Moving forward, securing the future of the "last mile" of Ontario's electricity grid requires a fundamental recalibration of this relationship. Business as usual is not a viable option.

The highly regulated nature of the sector, coupled with tax rules that discourage external investment and non-municipal ownership, creates a significant hurdle to raising the necessary capital. While policy changes from the government are an ideal solution, they are often slow.
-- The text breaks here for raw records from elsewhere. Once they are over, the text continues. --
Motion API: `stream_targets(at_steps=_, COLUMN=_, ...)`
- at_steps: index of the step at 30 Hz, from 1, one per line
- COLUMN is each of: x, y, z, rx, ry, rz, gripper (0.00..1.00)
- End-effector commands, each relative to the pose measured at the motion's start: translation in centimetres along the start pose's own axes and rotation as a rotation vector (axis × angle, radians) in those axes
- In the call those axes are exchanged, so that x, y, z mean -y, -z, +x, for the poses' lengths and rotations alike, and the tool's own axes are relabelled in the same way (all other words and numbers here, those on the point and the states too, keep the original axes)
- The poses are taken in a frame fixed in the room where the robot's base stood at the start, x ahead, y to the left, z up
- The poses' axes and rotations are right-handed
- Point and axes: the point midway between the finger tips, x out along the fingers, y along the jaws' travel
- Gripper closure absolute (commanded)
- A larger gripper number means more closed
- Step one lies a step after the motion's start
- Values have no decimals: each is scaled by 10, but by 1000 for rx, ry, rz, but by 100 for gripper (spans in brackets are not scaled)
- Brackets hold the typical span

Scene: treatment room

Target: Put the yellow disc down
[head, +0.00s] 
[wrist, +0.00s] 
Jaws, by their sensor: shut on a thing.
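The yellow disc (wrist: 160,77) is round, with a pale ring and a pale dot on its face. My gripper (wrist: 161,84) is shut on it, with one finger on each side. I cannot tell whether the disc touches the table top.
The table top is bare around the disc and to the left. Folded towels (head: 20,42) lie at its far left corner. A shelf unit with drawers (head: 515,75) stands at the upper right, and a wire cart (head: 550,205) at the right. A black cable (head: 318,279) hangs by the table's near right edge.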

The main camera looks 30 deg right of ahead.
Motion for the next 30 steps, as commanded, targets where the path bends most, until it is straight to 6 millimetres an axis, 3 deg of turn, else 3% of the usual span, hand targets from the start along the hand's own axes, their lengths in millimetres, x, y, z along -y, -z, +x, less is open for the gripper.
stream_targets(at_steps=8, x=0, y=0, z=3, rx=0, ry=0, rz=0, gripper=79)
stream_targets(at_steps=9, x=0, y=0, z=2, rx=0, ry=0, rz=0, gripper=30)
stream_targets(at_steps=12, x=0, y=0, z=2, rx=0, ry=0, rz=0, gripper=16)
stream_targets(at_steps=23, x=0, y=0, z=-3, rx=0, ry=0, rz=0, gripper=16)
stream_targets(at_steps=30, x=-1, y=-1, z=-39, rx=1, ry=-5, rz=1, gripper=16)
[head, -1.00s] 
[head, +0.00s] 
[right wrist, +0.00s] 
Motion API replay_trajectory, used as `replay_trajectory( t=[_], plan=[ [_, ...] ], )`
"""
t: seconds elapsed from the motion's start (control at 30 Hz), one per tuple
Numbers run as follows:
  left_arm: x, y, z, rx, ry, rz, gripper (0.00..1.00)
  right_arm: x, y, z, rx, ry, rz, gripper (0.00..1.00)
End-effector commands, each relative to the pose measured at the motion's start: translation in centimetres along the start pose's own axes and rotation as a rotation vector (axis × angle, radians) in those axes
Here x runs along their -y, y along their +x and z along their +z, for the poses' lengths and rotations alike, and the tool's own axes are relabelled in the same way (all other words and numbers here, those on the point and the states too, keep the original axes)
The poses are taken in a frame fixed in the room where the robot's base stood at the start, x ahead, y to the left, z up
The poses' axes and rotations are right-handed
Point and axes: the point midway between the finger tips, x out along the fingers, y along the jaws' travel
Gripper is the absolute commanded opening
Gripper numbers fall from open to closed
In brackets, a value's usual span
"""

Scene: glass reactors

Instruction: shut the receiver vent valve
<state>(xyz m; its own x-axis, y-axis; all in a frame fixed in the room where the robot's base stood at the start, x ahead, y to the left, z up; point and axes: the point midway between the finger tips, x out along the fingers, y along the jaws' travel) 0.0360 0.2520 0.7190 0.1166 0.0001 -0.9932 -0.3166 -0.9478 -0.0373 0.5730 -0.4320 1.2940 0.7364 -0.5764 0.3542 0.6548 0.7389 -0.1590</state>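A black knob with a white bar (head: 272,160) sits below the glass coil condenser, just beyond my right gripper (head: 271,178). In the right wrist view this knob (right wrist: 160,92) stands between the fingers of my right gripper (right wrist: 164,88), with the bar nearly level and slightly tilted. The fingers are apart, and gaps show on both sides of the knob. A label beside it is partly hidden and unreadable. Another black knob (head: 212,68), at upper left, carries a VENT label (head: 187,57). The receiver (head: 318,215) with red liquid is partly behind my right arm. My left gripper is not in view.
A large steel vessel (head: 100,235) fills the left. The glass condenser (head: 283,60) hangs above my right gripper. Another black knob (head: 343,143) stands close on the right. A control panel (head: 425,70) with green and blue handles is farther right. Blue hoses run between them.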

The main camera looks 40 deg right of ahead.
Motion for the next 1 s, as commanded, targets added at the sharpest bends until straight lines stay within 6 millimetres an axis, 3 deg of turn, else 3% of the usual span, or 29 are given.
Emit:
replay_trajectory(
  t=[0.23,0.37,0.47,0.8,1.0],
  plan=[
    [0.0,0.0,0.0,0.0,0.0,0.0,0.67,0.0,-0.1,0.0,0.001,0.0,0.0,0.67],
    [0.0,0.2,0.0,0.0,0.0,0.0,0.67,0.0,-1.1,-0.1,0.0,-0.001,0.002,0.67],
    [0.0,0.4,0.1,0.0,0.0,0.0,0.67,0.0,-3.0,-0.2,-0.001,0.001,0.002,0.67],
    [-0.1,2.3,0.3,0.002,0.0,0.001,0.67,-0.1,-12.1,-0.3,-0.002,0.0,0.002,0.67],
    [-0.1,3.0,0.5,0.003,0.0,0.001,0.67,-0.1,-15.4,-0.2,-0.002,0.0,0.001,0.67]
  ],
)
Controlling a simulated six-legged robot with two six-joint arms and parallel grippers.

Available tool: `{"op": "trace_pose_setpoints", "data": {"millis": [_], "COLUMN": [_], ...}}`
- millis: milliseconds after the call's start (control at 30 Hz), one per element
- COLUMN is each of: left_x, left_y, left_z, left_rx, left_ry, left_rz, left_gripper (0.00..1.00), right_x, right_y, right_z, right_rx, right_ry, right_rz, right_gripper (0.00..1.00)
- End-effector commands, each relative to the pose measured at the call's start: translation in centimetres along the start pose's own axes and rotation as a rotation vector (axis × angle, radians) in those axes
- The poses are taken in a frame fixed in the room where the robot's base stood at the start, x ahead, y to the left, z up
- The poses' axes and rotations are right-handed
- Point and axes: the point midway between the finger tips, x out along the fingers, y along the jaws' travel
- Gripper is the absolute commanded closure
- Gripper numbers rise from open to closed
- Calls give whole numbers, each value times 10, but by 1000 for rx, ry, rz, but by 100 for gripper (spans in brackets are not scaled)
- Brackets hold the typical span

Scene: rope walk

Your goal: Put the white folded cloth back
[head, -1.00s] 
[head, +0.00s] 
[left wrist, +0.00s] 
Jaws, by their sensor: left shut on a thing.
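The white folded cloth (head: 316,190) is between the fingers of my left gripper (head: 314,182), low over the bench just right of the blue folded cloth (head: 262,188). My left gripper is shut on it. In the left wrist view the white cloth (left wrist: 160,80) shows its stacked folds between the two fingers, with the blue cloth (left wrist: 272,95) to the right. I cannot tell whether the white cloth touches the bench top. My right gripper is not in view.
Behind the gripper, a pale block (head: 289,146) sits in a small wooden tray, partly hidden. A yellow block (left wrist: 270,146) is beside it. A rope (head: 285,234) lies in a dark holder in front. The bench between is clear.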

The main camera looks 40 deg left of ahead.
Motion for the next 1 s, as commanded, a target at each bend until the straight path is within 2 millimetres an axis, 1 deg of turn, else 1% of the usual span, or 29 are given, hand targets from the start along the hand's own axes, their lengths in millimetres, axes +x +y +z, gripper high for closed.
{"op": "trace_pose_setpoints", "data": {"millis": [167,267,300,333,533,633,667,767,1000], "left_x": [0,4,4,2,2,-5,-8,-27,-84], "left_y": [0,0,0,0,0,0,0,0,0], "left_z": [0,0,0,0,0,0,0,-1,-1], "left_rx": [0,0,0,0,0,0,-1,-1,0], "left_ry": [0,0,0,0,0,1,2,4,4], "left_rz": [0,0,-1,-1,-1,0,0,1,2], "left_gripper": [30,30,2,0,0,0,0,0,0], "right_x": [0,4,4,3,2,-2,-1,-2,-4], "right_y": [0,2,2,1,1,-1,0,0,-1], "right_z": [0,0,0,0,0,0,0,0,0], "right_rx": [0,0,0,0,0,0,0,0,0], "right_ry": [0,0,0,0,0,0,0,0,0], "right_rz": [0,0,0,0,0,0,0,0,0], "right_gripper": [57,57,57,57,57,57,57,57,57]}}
The long-term health of the entire system, as well as the province's economic and social well-being, depends on a modernized, financially robust distribution sector that can meet the demands of a rapidly electrifying world and help put the province on a footing to compete worldwide.

Footnotes

1. Under the Chatham House Rule, participants may share the information or ideas from the discussions but may not attribute any information or idea to a participant or the participant's affiliation.

2. Electricity Act, 1998, SO 1998, c 15, Sched A.

3. Business Corporations Act, RSO 1990, c B16.

4. Ontario Distribution Sector Review Panel, Renewing Ontario's Electricity Distribution Sector: Putting Consumers First (Toronto: ODSRP, 2012) online:< https://thinkingenergy.ca/wp-content/uploads/2021/03/Report-of-the-Ontario-Distribution-Sector-Review-Panel.pdf >.

5. Gowling WLG, “Ontario government announces changes to the Electricity Act: Will the federal government follow through to remove barriers to LDC consolidation and modernization?” (November 8, 2024).